Anything Goes : Getting your film to display at a gamma in theaters that matches your gamma on your home monitors. by Andre Hunt

Andre Hunt

Getting your film to display at a gamma in theaters that matches your gamma on your home monitors.

I recently showed my B&W short film at a festival that used a Sony 4K projector. I was very careful about recalibrating my Imac monitor before I made a Blu-Ray disc using an external Blu-Ray burner, which doubled as a player after I downloaded free software to watch the disc on it. The Blu-Ray played and looked like my original quicktime h.264 1080P film. However, on the 4K, the projector's gamma seemed to make it look about 25% too light.
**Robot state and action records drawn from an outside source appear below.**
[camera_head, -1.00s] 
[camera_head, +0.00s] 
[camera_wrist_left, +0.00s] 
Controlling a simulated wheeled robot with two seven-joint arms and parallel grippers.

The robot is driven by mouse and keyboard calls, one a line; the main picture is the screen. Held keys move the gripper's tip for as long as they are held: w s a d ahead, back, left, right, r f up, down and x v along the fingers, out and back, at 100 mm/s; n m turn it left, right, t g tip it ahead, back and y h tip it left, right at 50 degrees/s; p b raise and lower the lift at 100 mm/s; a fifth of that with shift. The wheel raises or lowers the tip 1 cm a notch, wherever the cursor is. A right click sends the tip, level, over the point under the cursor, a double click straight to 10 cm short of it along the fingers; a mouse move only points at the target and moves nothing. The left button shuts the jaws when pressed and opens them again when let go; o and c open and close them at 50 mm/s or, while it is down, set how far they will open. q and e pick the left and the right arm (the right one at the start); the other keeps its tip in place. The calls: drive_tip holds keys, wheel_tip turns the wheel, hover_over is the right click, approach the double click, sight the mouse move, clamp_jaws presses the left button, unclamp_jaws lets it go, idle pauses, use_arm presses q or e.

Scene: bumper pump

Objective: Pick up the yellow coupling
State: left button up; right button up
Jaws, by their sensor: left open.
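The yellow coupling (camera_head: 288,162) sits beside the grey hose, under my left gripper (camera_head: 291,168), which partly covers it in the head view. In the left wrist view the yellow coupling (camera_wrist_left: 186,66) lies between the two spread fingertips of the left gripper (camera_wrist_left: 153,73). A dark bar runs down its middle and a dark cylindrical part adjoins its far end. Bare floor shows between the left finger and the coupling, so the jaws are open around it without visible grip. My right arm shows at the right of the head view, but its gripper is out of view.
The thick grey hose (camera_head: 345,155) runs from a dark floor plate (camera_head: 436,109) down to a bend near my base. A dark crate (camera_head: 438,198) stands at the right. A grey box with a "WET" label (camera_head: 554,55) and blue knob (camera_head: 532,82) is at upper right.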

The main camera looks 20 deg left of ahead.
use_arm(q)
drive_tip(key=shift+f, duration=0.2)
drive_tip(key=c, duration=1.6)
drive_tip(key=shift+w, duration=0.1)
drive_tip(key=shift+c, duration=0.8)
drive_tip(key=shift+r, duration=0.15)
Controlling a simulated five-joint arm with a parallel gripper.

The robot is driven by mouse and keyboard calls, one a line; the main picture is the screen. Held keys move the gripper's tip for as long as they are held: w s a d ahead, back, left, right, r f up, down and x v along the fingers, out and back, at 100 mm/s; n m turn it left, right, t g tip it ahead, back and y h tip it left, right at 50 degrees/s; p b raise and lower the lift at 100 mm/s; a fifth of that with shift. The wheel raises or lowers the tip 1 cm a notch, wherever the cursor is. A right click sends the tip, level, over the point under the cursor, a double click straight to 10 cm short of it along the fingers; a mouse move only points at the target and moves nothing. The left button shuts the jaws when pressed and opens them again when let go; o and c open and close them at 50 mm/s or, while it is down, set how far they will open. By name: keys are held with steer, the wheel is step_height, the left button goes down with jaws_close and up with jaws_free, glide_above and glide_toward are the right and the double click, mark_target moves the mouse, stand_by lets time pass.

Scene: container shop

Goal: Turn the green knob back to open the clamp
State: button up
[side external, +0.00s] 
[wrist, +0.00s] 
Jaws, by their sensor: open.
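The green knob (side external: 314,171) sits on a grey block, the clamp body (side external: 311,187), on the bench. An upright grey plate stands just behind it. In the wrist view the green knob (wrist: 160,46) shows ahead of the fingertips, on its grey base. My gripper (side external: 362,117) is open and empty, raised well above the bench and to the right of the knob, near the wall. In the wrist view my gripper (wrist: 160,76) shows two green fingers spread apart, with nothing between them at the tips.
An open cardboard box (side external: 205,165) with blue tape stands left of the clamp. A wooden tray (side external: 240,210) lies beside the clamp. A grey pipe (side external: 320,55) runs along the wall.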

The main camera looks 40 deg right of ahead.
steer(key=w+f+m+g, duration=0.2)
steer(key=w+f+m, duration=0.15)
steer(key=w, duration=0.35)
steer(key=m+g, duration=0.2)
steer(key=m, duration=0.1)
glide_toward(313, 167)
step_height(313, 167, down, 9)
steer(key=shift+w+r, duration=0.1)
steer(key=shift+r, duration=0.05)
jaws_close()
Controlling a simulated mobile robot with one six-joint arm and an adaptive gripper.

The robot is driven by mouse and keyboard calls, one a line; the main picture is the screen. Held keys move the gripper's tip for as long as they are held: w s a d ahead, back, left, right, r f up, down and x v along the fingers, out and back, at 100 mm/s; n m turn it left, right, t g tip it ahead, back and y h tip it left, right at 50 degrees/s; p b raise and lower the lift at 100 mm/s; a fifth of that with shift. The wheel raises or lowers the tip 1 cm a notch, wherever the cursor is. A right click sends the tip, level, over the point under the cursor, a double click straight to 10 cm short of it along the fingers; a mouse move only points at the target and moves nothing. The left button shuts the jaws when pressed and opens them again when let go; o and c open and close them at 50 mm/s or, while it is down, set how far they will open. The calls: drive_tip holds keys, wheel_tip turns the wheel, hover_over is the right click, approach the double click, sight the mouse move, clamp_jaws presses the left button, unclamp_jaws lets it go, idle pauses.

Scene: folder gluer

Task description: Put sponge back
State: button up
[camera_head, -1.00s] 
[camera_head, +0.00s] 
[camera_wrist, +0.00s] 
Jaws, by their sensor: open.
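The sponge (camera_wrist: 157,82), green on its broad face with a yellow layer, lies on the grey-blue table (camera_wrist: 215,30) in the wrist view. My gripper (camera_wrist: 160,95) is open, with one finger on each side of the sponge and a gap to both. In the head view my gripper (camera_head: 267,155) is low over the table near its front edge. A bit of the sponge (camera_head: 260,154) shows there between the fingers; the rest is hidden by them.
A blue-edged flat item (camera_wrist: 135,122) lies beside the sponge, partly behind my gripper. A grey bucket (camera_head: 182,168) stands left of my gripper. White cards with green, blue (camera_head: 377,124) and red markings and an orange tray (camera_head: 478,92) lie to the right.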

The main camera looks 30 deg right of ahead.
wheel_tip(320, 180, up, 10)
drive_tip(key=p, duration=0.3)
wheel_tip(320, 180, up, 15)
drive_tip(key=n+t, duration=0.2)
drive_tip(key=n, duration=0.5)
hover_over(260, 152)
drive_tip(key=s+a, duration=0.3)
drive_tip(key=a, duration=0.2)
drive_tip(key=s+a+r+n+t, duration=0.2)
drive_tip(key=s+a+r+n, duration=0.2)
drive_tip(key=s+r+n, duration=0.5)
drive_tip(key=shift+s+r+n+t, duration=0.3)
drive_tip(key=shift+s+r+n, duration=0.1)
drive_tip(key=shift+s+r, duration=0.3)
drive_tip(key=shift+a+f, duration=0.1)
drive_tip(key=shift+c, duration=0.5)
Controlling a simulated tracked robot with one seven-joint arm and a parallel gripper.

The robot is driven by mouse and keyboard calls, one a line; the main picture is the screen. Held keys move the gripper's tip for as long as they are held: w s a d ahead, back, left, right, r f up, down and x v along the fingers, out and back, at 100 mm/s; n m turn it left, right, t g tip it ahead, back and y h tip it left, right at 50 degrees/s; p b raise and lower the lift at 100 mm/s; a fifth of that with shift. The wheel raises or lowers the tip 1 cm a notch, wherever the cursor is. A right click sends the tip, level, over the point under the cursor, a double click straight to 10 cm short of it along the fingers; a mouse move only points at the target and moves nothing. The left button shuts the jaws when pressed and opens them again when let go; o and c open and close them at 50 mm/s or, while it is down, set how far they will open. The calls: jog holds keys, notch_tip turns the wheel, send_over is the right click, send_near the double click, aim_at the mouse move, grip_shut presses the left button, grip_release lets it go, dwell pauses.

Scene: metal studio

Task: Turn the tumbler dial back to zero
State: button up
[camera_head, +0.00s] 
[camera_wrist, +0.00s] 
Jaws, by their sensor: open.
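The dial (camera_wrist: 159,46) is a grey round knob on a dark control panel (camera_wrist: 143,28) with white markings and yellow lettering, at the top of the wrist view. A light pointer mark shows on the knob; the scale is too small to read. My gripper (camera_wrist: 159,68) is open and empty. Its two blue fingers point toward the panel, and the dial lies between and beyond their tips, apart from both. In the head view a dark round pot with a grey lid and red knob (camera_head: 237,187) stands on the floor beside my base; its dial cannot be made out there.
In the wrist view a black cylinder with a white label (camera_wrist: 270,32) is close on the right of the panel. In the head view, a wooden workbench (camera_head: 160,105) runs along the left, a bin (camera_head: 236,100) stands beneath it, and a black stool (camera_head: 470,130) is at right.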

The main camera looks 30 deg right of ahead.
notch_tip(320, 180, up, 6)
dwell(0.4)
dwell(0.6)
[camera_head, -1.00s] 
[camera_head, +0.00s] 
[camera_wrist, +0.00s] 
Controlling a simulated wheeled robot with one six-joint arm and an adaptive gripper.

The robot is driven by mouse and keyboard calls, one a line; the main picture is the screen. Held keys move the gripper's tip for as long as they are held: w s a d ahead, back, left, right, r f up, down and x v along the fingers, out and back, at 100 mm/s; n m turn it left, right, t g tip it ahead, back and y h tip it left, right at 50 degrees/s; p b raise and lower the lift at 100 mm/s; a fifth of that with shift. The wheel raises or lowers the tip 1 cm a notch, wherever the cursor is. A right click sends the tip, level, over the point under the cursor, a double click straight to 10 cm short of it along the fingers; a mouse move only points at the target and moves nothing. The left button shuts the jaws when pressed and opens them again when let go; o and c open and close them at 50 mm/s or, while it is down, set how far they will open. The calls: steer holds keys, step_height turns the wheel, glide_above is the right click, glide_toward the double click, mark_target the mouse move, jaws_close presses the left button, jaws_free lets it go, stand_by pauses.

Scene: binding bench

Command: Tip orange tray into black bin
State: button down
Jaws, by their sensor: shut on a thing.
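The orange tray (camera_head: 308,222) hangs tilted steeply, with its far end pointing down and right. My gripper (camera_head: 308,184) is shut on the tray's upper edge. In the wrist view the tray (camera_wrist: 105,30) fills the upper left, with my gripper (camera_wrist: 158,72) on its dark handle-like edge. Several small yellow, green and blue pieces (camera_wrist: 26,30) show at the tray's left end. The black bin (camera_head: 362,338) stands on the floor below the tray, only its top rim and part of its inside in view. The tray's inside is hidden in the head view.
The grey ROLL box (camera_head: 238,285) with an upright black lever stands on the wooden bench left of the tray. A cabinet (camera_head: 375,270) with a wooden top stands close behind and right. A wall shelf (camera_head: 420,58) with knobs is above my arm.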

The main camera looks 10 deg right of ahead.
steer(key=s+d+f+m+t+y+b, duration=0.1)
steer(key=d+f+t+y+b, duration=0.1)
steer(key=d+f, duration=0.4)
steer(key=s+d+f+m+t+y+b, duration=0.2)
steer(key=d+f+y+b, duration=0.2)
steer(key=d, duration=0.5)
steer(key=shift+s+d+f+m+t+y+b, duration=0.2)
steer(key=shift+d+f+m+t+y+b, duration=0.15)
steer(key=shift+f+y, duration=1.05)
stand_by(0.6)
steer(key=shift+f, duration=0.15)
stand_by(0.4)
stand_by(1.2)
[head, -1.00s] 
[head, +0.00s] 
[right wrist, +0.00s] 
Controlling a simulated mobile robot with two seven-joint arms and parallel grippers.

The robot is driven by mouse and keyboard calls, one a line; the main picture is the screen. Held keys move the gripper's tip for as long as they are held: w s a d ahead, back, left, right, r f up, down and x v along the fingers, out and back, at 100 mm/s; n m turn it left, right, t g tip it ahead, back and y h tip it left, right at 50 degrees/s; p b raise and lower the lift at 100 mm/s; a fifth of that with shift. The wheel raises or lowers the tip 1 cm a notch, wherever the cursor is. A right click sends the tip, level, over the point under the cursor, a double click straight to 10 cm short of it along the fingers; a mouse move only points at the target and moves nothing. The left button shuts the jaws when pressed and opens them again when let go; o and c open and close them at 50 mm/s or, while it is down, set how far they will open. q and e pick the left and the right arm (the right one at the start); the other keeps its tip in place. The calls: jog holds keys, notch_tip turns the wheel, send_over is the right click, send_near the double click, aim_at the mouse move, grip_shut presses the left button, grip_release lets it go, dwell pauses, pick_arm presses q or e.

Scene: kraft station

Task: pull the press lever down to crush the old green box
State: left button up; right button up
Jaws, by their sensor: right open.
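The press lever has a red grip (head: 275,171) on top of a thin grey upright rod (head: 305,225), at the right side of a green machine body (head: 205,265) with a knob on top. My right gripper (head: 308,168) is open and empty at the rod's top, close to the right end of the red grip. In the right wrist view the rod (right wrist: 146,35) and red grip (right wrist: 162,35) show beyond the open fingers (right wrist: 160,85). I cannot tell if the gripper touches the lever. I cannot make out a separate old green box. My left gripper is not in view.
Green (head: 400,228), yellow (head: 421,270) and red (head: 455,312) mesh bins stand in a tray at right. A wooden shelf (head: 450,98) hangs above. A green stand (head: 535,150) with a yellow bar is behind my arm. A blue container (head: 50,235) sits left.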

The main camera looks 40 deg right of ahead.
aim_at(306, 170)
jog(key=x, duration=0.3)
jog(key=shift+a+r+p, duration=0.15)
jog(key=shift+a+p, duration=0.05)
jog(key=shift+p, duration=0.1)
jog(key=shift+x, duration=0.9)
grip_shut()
Otherwise, it held up astonishingly well...no breakup. I was thrilled, but new I had to figure out a way to make a darker film by experimenting by opening the film in Photoshop extended, (where I created my film) and adding a layer adjustment, and then experimenting with the black and medium sliders to override the low gamma look of my film. I could not duplicate that look by changing the brightness of my monitor. I could duplicate it by adjusting the lower left slider from 0 to around 30. I left the right slider at 255. So, with this now looking like it did in the theater, I used the upper sliders in the adjustment box...the black and midrange, to pull the image back to how it used to look on my monitor. This gave me settings to use after I pulled the lower slider left slider back to zero, to burn a new Blu-Ray. But I have no idea what the next projector will really do. The Sony 4K that my film ran on has three gamma settings. 1.8, 2.2, and 2.6 I have no idea what settings it was on when my film ran through it, or will I know if my film gets shown in another theater at some point. So, any thoughts on this?